83.AO.202.12 and 83.AO.202.18 gain from a comparison with four other groups of amber heads. All have features stretched and skewed; all are asymmetrical; and all would have hung crookedly. All are related, even if the workmanship of 83.AO.202.12 and 83.AO.202.18 is more precise. The Getty pieces show how more was accomplished with a fine graving tool.
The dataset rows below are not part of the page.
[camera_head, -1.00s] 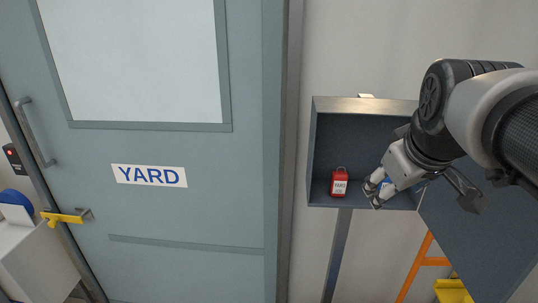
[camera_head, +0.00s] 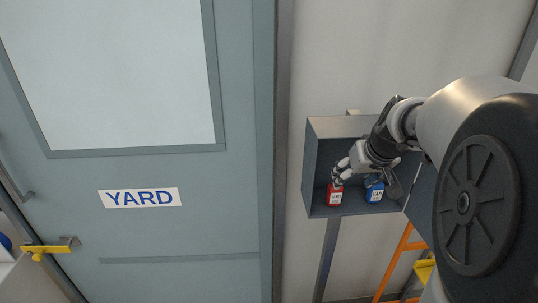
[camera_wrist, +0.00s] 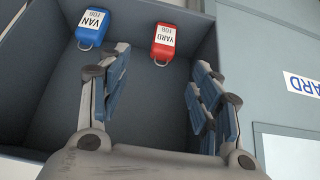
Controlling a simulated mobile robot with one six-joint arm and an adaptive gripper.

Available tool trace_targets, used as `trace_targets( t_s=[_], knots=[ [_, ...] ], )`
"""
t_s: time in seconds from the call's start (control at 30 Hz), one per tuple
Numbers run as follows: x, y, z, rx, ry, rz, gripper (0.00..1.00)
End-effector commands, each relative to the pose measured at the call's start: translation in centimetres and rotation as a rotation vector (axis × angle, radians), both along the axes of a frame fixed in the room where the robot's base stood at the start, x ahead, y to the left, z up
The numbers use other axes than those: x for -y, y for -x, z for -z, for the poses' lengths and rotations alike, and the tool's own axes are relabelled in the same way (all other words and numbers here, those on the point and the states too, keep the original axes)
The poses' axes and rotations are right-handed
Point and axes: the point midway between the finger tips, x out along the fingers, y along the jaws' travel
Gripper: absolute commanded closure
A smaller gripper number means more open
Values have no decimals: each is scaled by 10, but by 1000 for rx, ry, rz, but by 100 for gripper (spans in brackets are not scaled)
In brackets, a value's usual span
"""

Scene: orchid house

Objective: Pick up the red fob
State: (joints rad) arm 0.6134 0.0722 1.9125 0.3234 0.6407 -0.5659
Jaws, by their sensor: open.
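The red fob (camera_head: 334,196), with a white label reading YARD FOB, stands on the floor of an open grey wall box (camera_head: 313,165). It also shows in the wrist view (camera_wrist: 164,42), ahead of and between the fingers, with its ring towards me. My gripper (camera_head: 340,172) is inside the box opening, just above the red fob in the head view. In the wrist view my gripper (camera_wrist: 160,85) is open and empty, its fingers wide apart. A gap shows between the fingertips and the red fob. The fob's top is partly hidden by my gripper in the head view.
A blue fob (camera_head: 375,190), labelled VAN FOB, stands right of the red one; it also shows in the wrist view (camera_wrist: 93,28), close to one finger. The YARD door (camera_head: 140,230) is on the left. An orange frame (camera_head: 396,262) stands below the box.

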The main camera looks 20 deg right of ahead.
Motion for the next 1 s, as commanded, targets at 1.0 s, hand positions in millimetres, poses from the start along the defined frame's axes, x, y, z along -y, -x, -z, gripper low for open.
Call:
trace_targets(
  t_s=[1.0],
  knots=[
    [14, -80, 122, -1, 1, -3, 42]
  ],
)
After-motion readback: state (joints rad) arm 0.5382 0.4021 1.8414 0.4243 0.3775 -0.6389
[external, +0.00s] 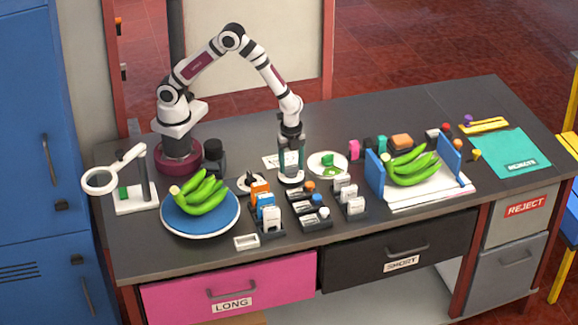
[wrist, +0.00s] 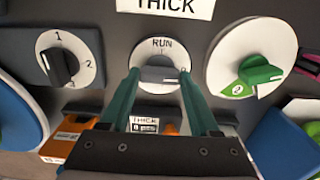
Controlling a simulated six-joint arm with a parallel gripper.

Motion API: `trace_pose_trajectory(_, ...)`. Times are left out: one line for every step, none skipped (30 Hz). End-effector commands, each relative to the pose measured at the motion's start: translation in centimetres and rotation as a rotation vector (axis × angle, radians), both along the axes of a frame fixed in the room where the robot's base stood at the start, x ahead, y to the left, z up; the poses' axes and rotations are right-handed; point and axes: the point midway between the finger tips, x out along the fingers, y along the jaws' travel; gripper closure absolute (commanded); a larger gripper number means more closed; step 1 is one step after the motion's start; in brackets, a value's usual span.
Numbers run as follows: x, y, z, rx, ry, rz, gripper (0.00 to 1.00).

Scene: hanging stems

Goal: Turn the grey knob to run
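The grey knob (wrist: 160,75) sits on a round white dial in the wrist view. The dial (wrist: 157,51) reads RUN at the top and has a mark like 0 at its right edge. The knob's bar lies roughly crosswise, its right end near that mark. My gripper (wrist: 159,74) is open, with one teal finger on each side of the knob; I cannot tell whether they touch it. In the external view my gripper (external: 291,174) points straight down over the dial, and the knob is hidden there.
In the wrist view, a numbered dial (wrist: 70,58) with a black knob is left and a dial with a green knob (wrist: 260,70) is right. Close in front stand racks of small boxes (external: 267,208). Bananas lie on a blue plate (external: 225,222) and between blue panels (external: 450,163).

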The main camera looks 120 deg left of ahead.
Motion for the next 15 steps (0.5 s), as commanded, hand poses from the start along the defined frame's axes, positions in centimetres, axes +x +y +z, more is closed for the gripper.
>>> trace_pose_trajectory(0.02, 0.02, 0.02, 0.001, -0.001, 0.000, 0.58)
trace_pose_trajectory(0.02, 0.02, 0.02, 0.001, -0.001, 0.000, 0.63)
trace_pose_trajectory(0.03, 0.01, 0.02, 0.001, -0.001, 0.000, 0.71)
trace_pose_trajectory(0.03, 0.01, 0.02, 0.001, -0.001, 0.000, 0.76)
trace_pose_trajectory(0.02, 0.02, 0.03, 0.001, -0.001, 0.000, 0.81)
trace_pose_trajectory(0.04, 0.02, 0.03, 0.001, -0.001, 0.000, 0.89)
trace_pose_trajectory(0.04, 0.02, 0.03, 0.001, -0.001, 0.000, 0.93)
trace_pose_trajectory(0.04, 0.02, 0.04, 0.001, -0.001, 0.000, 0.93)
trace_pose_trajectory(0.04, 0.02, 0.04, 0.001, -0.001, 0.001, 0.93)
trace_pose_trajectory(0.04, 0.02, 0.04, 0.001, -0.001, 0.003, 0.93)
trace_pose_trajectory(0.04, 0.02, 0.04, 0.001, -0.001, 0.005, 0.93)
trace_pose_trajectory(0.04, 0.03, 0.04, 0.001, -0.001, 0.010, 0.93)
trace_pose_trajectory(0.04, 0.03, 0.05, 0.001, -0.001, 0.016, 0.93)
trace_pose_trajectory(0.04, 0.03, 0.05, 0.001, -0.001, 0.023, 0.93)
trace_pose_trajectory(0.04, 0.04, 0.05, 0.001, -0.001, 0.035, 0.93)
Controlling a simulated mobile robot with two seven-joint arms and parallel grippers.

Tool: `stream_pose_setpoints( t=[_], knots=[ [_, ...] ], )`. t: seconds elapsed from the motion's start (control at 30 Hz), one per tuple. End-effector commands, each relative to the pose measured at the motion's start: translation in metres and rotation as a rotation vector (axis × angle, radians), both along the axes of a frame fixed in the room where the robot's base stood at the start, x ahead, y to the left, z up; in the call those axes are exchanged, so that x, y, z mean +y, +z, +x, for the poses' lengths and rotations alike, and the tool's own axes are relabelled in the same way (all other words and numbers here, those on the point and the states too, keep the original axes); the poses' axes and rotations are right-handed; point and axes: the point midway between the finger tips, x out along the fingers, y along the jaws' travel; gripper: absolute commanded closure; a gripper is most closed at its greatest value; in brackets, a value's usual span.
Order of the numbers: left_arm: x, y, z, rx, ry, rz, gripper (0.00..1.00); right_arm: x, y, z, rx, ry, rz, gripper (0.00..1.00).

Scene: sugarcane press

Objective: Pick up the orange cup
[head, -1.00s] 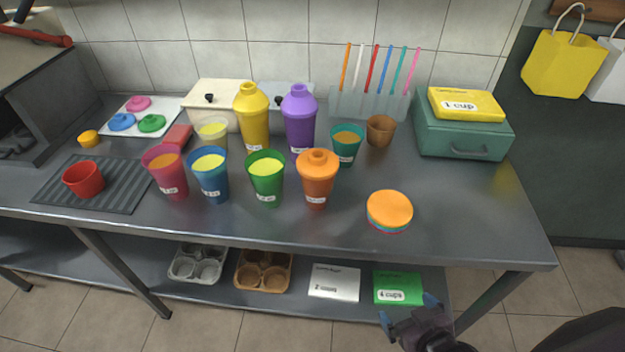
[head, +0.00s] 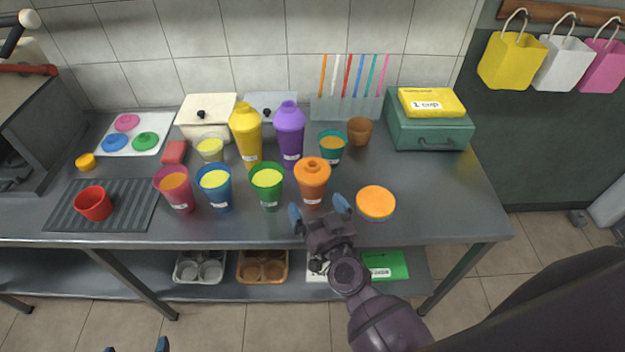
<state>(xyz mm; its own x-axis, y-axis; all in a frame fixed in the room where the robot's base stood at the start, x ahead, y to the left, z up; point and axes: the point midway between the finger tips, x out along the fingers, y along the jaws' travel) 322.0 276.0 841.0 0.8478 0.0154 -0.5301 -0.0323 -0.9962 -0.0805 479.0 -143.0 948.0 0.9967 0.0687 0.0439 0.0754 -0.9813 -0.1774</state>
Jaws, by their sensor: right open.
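The orange cup (head: 312,187) with its domed orange lid stands upright on the metal counter (head: 430,190), near the front edge. My right gripper (head: 320,212) is open, with blue fingertips, just in front of the cup. Its fingers point toward the cup and no contact is clear. Only the fingertips of my left gripper (head: 138,346) show at the bottom edge of the view, apart from everything on the counter.
A green cup (head: 267,190) stands close to the left of the orange cup. Orange lids (head: 376,202) lie stacked to its right. A purple shaker (head: 290,140) and a teal cup (head: 331,150) stand behind.

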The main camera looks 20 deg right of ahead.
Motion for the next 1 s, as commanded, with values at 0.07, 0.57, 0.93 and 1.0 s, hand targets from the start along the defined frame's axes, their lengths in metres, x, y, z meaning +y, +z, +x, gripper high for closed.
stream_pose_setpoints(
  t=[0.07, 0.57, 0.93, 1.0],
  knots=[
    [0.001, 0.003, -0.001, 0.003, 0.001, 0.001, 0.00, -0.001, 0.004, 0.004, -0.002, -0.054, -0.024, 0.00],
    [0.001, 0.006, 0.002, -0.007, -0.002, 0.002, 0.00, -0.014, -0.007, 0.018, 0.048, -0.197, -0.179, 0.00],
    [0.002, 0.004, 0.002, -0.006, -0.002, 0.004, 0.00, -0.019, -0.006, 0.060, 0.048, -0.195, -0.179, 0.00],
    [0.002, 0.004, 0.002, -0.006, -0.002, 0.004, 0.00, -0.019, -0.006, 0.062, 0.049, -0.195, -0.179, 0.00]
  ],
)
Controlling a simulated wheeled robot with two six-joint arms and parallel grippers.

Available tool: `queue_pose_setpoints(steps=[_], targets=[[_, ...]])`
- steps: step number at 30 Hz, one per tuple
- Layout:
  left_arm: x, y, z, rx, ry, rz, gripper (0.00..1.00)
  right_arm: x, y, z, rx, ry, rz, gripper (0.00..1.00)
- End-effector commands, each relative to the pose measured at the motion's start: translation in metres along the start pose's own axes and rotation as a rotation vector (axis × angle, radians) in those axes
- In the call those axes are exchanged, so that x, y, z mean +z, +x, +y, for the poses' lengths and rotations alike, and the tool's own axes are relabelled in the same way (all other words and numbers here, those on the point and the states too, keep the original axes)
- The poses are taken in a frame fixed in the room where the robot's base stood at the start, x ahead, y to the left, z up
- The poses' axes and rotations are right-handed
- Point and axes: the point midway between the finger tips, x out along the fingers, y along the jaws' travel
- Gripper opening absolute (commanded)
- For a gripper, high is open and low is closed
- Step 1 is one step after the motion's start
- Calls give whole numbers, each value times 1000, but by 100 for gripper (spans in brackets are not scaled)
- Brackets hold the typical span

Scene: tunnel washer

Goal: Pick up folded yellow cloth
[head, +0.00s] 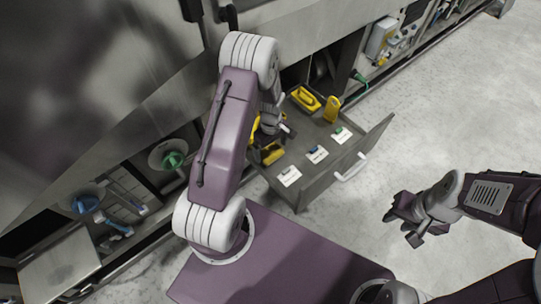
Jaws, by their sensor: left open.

When the Getty faces are compared to the small, late-sixth-century faces from Sabine Eretum, the commonalties in sculptural approach are apparent: they are all small, flat, and schematic and represent a severe, mature figure. The morphological differences between the Getty faces and those from Eretum are less marked than those between the Getty faces and a pair from a larger group of amber pendants from the above-discussed tomb at Roscigno-Monte Pruno, perhaps to be dated to the early fifth century. While 83.AO.202.12 and 83.AO.202.18 are closer to the Eretum and Roscigno-Monte Pruno sets, they also have features in common with two grave groups of amber head-pendants from female tombs of the first half of the fourth century. The examples are from Tombs 2 and 3 at Melfi, Cappucini. The three amber head-pendants of Tomb 2 were found with other figured amber pendants, a strange siren, a schematic “Achelous,” and three faces.
How might this continuity be explained? These rather ugly objects demand answers to this, one of the most compelling questions concerning the working of amber in pre-Roman Italy. Certainly, the makers of the head-pendants are part of the explanation. Another part lies in the origin or prototype(s) behind the type, which must date in the earlier sixth century, if not before, in Etruria. That all of the heads were perforated to hang crookedly may be evidence of their use and identity. Is this meant to convey that they are reverted, and thus specifically refer to death, guardianship, and other magical workings?